Harvard would break out of halftime, and the teams would trade points until Harvard took quick advantage of a turnover, scoring downwind in transition to take a 10-9 lead.
Harvard had momentum, but Dartmouth stayed focused to score three straight to win. Harvard had a chance to tie the game at 11-11, but Mann dropped a pass in the endzone that gave Dartmouth the disc. They worked it quickly downfield to score the game winner.
“They’re a good team,” said Harvard coach Michael Mackenzie. “I think the region is deep.”
Dartmouth’s results against out-of-region competition has not been nearly as impressive as Harvard’s or Tufts’ — their biggest regional competitors. But Dartmouth has yet to lose to either team in a head-to-head matchup dating back to the fall.
“Maybe they match up well against us, we’ll see in four weeks,” said Mackenzie.
Dartmouth coach Brook Martin said that the reason for their success is that he tightens the rotations for the in-region games. But at tournaments earlier this season, he said they were “pretty wide open” in their rotations as they sought to develop depth.
Dartmouth’s wins this weekend were particularly impressive — Martin called them “icing on the cake” — considering that they lost their top offensive line handler, Dan Harris, to an ACL tear last week at Easterns. He is out for the season.
Ian Herrick, another starter, was out on Sunday due to a pulled hamstring.
Speculation is sure to arise about whether or not Harvard and Tufts played soft to help Dartmouth potentially earn another bid for the New England region. It’s simply not the case.
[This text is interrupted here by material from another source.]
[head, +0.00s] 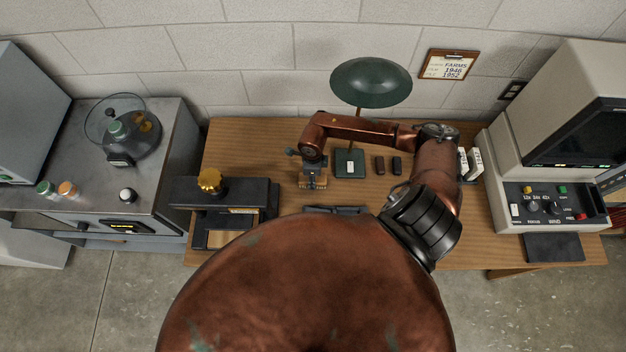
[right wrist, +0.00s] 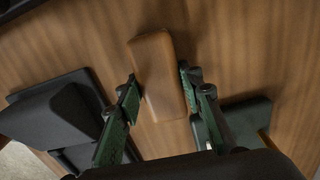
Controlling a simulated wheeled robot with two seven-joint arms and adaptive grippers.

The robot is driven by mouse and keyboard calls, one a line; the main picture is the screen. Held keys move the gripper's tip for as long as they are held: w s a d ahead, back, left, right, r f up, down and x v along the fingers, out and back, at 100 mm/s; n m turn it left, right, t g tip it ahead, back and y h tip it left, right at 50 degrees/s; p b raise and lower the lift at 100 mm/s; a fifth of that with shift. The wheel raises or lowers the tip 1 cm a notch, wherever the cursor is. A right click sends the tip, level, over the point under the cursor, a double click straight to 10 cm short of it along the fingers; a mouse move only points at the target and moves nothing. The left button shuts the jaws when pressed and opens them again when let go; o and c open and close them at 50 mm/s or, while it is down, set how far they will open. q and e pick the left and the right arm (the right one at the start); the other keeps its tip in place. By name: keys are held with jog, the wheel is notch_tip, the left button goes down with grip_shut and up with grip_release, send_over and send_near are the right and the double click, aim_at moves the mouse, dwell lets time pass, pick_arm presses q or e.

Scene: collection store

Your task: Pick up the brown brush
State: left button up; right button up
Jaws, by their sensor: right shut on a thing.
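The brown brush (right wrist: 160,78) is a rounded tan-brown block lying between the two fingers of my right gripper (right wrist: 160,92) in the right wrist view. The fingers are shut on its long sides; its bristles cannot be made out there. In the head view my right gripper (head: 313,175) points down over the wooden table, left of the lamp base, with the brush (head: 313,184) low between its fingers. I cannot tell whether the brush touches the table. My left gripper is not in view.
A green lamp (head: 371,83) stands on a dark green base (head: 349,168) just right of the gripper. A black press with a brass knob (head: 210,181) is at left. Small dark blocks (head: 380,165) lie right of the lamp. A beige reader (head: 550,130) stands at right.

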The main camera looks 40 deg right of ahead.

Tufts did rest some starters due to injury, but both teams were clearly playing to win.
Did Dartmouth do enough to get a bid? They are currently ranked #20 by USA Ultimate and are back of Northern Iowa, the North Central team sitting with the final strength bid, by 39 points. UNI did everything they could to hold on to their bid by blowing out every team they faced this weekend at the Frozen River Valley Open. But Dartmouth’s quality wins mean that it really could go either way. Their close wins against #37 Connecticut (14-13) and #92 San Diego State (12-11) won’t do them any favors.
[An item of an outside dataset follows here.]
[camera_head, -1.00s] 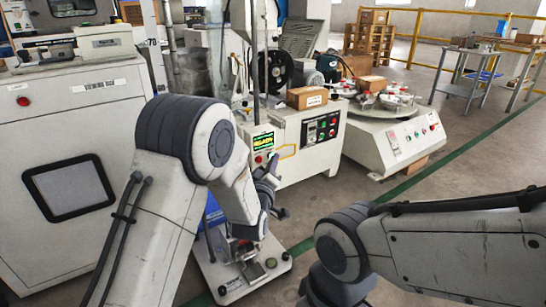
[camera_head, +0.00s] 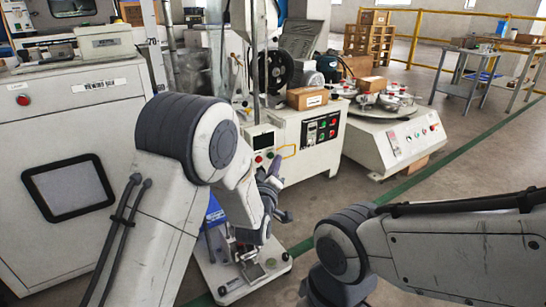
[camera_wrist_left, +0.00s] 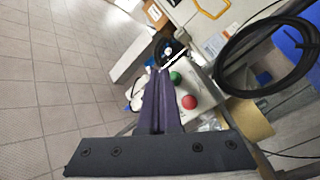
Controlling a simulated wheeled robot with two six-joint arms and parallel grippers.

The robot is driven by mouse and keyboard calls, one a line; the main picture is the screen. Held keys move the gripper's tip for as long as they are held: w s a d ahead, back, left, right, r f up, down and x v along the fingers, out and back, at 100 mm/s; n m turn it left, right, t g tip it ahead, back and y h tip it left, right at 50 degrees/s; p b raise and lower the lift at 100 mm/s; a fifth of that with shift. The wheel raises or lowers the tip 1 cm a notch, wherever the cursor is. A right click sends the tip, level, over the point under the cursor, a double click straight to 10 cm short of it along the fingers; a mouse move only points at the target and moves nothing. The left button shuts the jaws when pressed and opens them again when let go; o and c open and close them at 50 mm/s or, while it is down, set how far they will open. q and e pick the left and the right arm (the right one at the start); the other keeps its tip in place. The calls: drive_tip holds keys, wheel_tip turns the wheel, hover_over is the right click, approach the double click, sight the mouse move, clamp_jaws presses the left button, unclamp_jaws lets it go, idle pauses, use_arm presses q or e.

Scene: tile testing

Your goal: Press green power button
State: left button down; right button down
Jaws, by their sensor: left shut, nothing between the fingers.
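The green button (camera_wrist_left: 175,77) shows in the left wrist view, just right of the tips of my left gripper (camera_wrist_left: 160,75). The red button (camera_wrist_left: 189,102) is below it on the same pale panel. In the head view the red button (camera_head: 258,159) sits under a small display (camera_head: 263,141), which is not lit green. My left gripper (camera_head: 276,162) is shut and empty, its dark purple fingers just right of these controls. I cannot tell whether the tips touch anything. My right arm enters at the lower right; its gripper is out of view.
A cardboard box (camera_head: 307,97) lies on the machine beside another control panel (camera_head: 320,129). A small fixture on a white base plate (camera_head: 222,272) stands below my left arm. A large cabinet (camera_head: 70,120) fills the left. Open floor lies at the right.

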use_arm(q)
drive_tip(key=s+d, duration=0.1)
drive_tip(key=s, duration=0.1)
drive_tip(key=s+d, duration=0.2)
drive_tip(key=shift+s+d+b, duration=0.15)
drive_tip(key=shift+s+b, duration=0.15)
“I quit trying to play the numbers game,” said Martin, a tactic he believe cost them a Nationals berth last year. “But I think this region deserves [another bid].”
Mackenzie agreed. “I think it would be a shame if New England only gets two bids,” he said.
But Harvard isn’t focused on that. Captain William Dean said that, in the weeks leading up to Regionals, they will be working on “execution, execution, execution” and “being able to play [their] system even when [they’re] tired.”
Harvard was plagued by drops and mental errors throughout the finals. They had a lot of chances, and often worked the disc upwind effectively before making a mistake near the endzone. Mental toughness will be a key for Redline heading into the Series.
For now, New England teams will hold their breath as they await USA Ultimate’s final regular season rankings set to be released on Wednesday.